Reasons not to recognize Israel, on the other hand, were counterbalanced by other factors and arguments. The Nazi annihilation of six million Jews as well as the survival of several hundred thousand European Jews, including a significant population of stateless refugees, had created a morally charged political environment inside the United States, despite Jewish terrorism against the British in Palestine. Grassroots American sympathy for the Jewish people had resulted in a broad transformation of grassroots and elite anti-Semitism into an increasingly pro-Israel viewpoint, amplified by an emerging Christian Zionism in the United States. Truman himself had been moved by a special report “on the Treatment of Displaced Jews” authored by a special American envoy, Earl G. Harrison, in September 1945. This report was sharply critical of America's handling of the thousands of stateless Jews under Allied protection in postwar Europe. At different times in 1945 and 1946, Truman publicly advocated settling 100,000 displaced Jews in Palestine and 200,000 in the United States.

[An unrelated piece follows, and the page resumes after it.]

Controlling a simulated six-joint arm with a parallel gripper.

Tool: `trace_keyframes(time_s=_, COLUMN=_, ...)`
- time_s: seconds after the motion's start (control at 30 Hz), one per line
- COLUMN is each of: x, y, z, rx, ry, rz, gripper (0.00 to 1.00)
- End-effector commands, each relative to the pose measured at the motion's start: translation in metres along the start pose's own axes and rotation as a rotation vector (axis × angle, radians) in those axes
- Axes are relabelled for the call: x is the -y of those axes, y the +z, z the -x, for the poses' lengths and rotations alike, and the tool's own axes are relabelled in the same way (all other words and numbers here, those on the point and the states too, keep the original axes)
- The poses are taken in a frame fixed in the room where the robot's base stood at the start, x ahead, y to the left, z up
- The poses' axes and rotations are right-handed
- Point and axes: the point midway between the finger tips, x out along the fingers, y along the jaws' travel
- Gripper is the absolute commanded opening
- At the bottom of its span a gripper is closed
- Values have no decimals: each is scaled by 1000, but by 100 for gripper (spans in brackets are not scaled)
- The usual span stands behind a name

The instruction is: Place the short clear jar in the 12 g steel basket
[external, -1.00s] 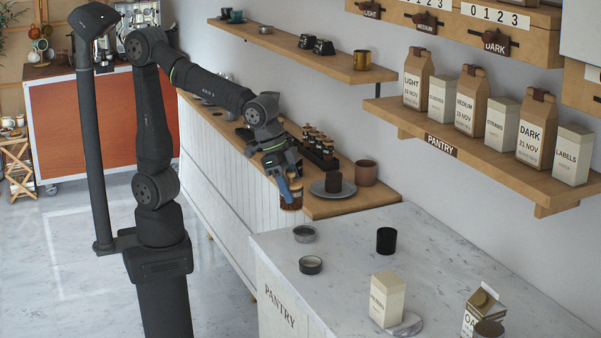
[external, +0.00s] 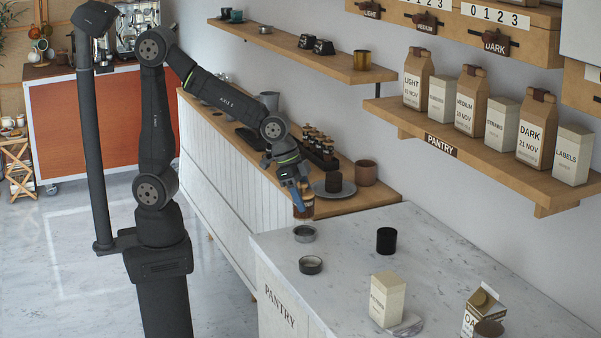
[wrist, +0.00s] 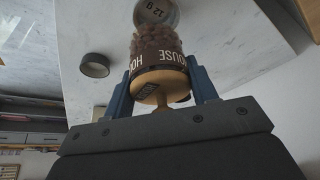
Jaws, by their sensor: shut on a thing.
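My gripper (external: 298,192) has blue fingers and is shut on a short clear jar (external: 304,211) of brown beans, held above the near end of the wooden counter, close to the marble counter. In the wrist view the jar (wrist: 158,50) has a dark label reading HOUSE and a wooden lid with a knob, between the fingers (wrist: 160,92). A steel basket marked 12 g (wrist: 155,12) lies beyond the jar, partly hidden by it. A second round basket (wrist: 95,65) is left of it. In the external view the two baskets show, but their marks cannot be read.
The marble counter (external: 350,290) also holds a black cup (external: 386,240), a cream box (external: 387,299) and a carton (external: 484,310). Shelves line the wall at right.

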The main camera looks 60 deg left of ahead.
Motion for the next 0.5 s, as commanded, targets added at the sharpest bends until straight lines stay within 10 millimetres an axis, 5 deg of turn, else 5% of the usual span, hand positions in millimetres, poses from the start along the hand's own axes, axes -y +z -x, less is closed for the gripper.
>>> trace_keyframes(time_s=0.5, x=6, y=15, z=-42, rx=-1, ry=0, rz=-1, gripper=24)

In the American Jewish community, Zionism, the global Jewish nationalist movement organized by Theodor Herzl at the end of the nineteenth century, had already emerged as a predominant ideology by 1942. Demands for Jewish statehood in Palestine overwhelmingly outweighed a counterthrust of anti-Zionism among some elite American Jews. The heavy concentration of Jews in New York as well as in Pennsylvania, Illinois, and other key states possibly had a bearing on Truman's reelection in November 1948. The matter left the president, who had been sworn into office because of the death of Franklin Delano Roosevelt just before World War II ended, open to charges by his Republican opponents that he was playing politics with American foreign policy. By contrast, neither the Arab states nor Muslims in general had a strong political base in the United States.

By contrast, during the 1930s the Arab countries and the Arabs of Palestine slowly gained a tactical advantage in the Middle East over the Jews of the British Mandate for Palestine. In 1917, the United Kingdom issued the Balfour Declaration, stating that the British government favored “the establishment in Palestine of a national home for the Jewish people.” During World War I, British armies defeated the Ottomans in Palestine. In 1922, the British established its Mandate in Palestine west of the Jordan River. To the east, the larger territory under British control was named the Transjordan, which became the independent Hashemite Kingdom of Jordan. Despite local anti-Jewish Arab violence in the 1920s and 1930s, the Jewish presence in Palestine grew steadily both in outlying areas and in the major cities. But with the rise of Nazism in Germany and the further intensification of Arab resistance to Zionism, London began to change course until it finally issued the White Paper of 1939. This statement essentially choked off Jewish immigration and assured the preservation of an Arab majority in the Mandate. However, British appeasement of the Arabs not only failed to weaken the resolve of the Jews in Palestine but actually intensified their desire to create a state of their own. Following the war, a joint Anglo-American Committee of Inquiry was formed to address the need to find a home for the Jewish displaced persons trapped in Europe after the war. It also addressed the deteriorating situation in Palestine. Its recommendations were largely rejected by the British government under Prime Minister Clement Attlee, the Arabs, and the Jews.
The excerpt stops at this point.